• DATASET CONTENT:

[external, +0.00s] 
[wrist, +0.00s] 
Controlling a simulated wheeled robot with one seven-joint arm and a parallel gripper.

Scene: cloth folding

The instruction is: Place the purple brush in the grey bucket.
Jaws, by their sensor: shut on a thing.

• TO BE DONE:
All lines from the one containing "Scene: cloth folding" through the final line of the listing above are to be reproduced exactly; include both and add nothing.

• RESULT FOR THIS TASK:
Scene: cloth folding

The instruction is: Place the purple brush in the grey bucket.
Jaws, by their sensor: shut on a thing.

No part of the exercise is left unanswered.